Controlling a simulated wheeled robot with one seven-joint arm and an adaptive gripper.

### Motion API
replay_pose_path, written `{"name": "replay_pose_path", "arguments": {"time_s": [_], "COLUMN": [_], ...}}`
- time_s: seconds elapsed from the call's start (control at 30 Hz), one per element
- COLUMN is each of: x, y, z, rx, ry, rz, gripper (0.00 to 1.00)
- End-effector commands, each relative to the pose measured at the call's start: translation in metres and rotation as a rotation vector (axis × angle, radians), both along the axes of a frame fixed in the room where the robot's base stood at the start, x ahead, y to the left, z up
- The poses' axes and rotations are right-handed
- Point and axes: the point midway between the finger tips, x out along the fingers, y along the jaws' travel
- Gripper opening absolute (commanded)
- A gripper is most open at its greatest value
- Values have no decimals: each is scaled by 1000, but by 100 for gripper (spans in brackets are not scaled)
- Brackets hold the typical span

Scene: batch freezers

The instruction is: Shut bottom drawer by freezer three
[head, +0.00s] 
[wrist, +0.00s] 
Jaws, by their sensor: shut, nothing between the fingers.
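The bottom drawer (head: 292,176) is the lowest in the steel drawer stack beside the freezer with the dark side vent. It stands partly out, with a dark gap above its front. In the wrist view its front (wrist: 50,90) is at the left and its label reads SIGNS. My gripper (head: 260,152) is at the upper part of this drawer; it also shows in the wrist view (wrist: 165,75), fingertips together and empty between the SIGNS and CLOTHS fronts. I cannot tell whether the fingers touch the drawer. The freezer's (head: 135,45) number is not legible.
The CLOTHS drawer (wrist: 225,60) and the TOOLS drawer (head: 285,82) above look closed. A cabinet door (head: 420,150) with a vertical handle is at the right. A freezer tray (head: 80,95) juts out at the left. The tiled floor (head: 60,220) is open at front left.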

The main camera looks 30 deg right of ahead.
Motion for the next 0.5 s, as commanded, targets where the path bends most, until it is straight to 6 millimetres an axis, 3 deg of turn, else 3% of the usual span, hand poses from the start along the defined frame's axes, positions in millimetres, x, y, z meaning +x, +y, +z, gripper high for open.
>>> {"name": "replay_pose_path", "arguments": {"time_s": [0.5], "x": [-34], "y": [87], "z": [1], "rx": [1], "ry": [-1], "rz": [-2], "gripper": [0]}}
■ ■ ■
## [YOUR TASK]
Show every line where the string "frame" appears.

## [SOLUTION TO THE PROBLEM]
- End-effector commands, each relative to the pose measured at the call's start: translation in metres and rotation as a rotation vector (axis × angle, radians), both along the axes of a frame fixed in the room where the robot's base stood at the start, x ahead, y to the left, z up
Motion for the next 0.5 s, as commanded, targets where the path bends most, until it is straight to 6 millimetres an axis, 3 deg of turn, else 3% of the usual span, hand poses from the start along the defined frame's axes, positions in millimetres, x, y, z meaning +x, +y, +z, gripper high for open.

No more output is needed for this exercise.